Por acaso o primeiro livro que eu li esse ano correspondeu ao número 1 do desafio, um livro escrito por uma mulher negra, e além disso também fala de feminismo. Interseccional, que era exatamente o que eu precisava ler agora. Infelizmente eu sou uma anta e só fui lê-lo agora, sendo que o livro é de 1981 e estava lá em casa na Itália há um bom tempo. O resultado é que o livro está TODO sublinhado – e eu normalmente não escrevo em livro de maneira alguma – e entupido de post-its. Foi bem difícil escolher trechos pra botar aqui, porque, meus amores, esse livro é um canavial de insights e uma chuva de socos na sua cara, o tempo todo. Se não leu ainda, leia, leia, leia, leia. Leia. Agora. Ontem. Aproveita e (ou ouve na íntegra, se preferir) a participação do Dann, da Aline e da Luiza na CCXP aqui e presta bem atenção na fala do Dann: ou vai todo mundo, ou não vai ninguém.

O livro, claro, é o Women, Race and Class (Mulheres, Raça e Classe), da Angela Davis.

Ela dá uma perspectiva histórica incrivelmente bem fundamentada e documentada do entrelaçamento dos movimentos antiescravagista, antirracista e sufragista nos EUA, mostrando como todas as vezes em que eles soltaram as mãos uns dos outros, deu ruim. Não tem outro jeito: todo mundo tem que caminhar junto. E ainda por cima fala mal do capitalismo também. Como não amar?

Na resenha da Boitempo (cliquem ali em cima e vão ver no site e COMPREM O LIVRO porque ô edição linda, puta merda):

Mulheres, raça e classe, de Angela Davis, é uma obra fundamental para se entender as nuances das opressões.
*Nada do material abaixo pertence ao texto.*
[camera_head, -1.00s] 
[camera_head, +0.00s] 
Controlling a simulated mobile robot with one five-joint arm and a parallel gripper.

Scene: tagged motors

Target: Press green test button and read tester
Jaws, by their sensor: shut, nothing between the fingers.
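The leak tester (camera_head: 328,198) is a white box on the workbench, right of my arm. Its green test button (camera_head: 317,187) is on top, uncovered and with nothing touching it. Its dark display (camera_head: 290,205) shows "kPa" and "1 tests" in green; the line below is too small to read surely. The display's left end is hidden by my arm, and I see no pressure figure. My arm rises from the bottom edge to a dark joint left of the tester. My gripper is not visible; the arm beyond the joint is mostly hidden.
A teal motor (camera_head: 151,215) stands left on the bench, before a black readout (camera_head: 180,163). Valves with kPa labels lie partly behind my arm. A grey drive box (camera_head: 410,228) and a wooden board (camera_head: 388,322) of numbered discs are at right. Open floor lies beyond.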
Começar o livro tratando da escravidão e de seus efeitos, da forma pela qual a mulher negra foi desumanizada, nos dá a dimensão da impossibilidade de se pensar um projeto de nação que desconsidere a centralidade da questão racial, já que as sociedades escravocratas foram fundadas no racismo. Além disso, a autora mostra a necessidade da não hierarquização das opressões, ou seja, o quanto é preciso considerar a intersecção de raça, classe e gênero para possibilitar um novo modelo de sociedade.

Alguns trechos, começando com um pedaço sobre Sojourner Truth, que seria o nome do meu animal de estimação, se eu tivesse um, porque essa mulher foi absolutamente sensacional, uma força da natureza:

The leader of the provocateurs had argued that it was ridiculous for women to desire the vote, since they could not even walk over a puddle or get into a carriage without the help of a man. Sojourner Turth pointed out with compelling simplicity that she herself had never been helped over mud puddles or into carriages. “And ain’t I a woman?” With a voice like “rolling thunder,” she said, “Look at me! Look at my arm,” and rolled up her sleeve to reveal the “tremendous muscular power” of her arm.
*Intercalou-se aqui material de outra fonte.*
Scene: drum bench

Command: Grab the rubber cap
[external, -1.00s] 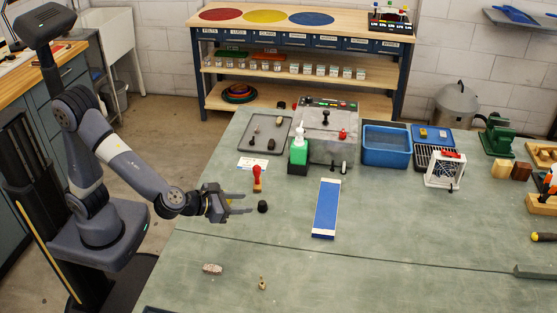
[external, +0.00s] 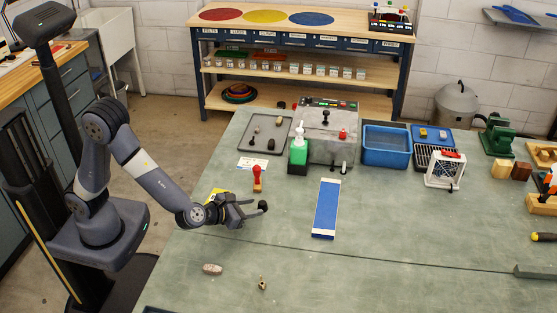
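The rubber cap, a small black cylinder (external: 263,205), is on the green bench top, right at the fingertips of my gripper (external: 259,206). My gripper is low over the bench and points right. Its two dark fingers look spread apart, one on the far side of the cap and one on the near side. Contact with the cap cannot be made out at this size, and part of the cap is hidden by the fingers.
A red-handled stamp (external: 257,180) stands just behind my gripper. A blue strip (external: 326,208) lies to the right. A grey stone (external: 212,269) and a small brown piece (external: 262,283) lie in front. A grey tray (external: 252,145) is farther back. The front right is mostly clear.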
I have ploughed, and planted, and gathered into barns and no man could head me! And ain’t I a woman? I could work as much and eat as much as a man – when I could get it – and bear the lash as well! And ain’t I a woman? I have borne thirteen children and seen them most all sold off to slavery, and when I cried out with my mother’s grief, none but Jesus heard me! And ain’t I a woman?

Mais um:

Even the most radical white abolitionists, basing their opposition to slavery on moral and humanitarian grounds, failed to understand that the rapidly developing capitalism of the North was also an oppressive system. They viewed slavery as a detestable and inhuman institution, an archaic transgression of justice. But they did not recognize that the white worker in the North, his or her status as “free” laborer notwithstanding, was not different from the enslaved “worker” in the South: both were victims of economic exploitation.
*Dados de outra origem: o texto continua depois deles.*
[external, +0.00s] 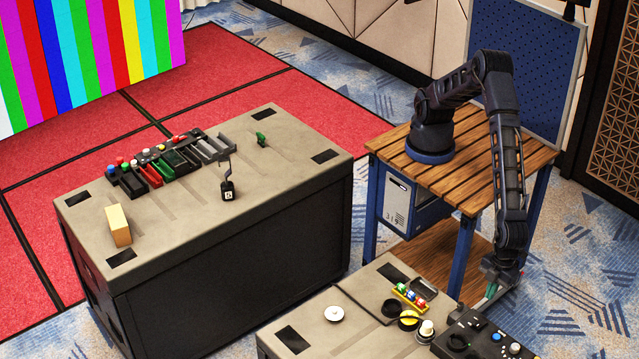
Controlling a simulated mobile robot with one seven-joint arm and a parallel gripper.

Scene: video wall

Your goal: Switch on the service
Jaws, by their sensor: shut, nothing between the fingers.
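A black control panel (470,333) with small knobs and a blue round part lies at the lower right, on the near case, cut off by the picture's bottom edge. Which of its parts is the service switch is too small to tell. My arm reaches down from the slatted wooden table, and my gripper (491,290) hangs just above and behind the panel's far edge. It is shut and empty. Its fingertips are small here, and I cannot tell whether they touch anything.
The near case (300,322) also carries a yellow tray (408,299) of coloured pieces, a white disc (334,314) and a cream knob (427,328). A larger case (270,190) at left holds coloured items, a yellow block (118,225) and a small black tagged object (228,190).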

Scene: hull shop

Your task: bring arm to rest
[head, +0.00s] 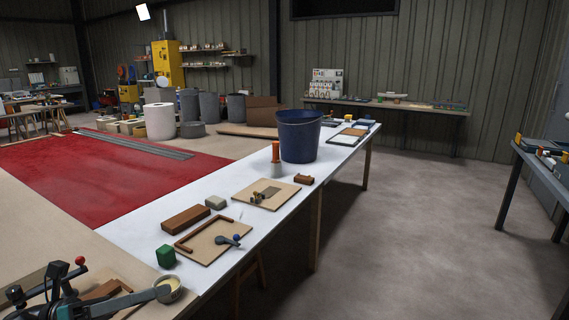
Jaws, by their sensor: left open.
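My left gripper (112,283) is in the bottom left corner of the head view, low over the near end of the workbench (140,235). Its jaws are open, and I see nothing held between them. Dark parts overlap there, so its outline is partly unclear, and the picture's edge cuts off the arm behind it. A small round tin (169,289) is close beside the grey finger; I cannot tell whether they touch. A brown wooden piece (103,290) lies behind that finger. My right gripper is not in view.
Farther along are another board (266,200), an orange-topped bottle (276,160) and a blue bucket (299,137).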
Pensem no que o Frederick Douglass tem a dizer, amores:

When women, because they are women, are dragged from their homes and hung upon lamp-posts; when their children are torn from their arms and their brains dashed upon the pavement; when they are objects of insult and outrage at every turn; when they are in danger of having their homes burtn down over their heads; when their children are not allowed to enter schoolds; then they will have [the same] urgency to obtain the ballot.

E ouçam com atenção suas próprias cabeças explodindo ao ver como tudo está interligado:

Bourgeois ideology – and particularly its racist ingredients – must really possess the power of dissolving real images of terror into obscurity and insignificance, and of fading horrible cries of suffering human beings into barely audible murmurings and then silence.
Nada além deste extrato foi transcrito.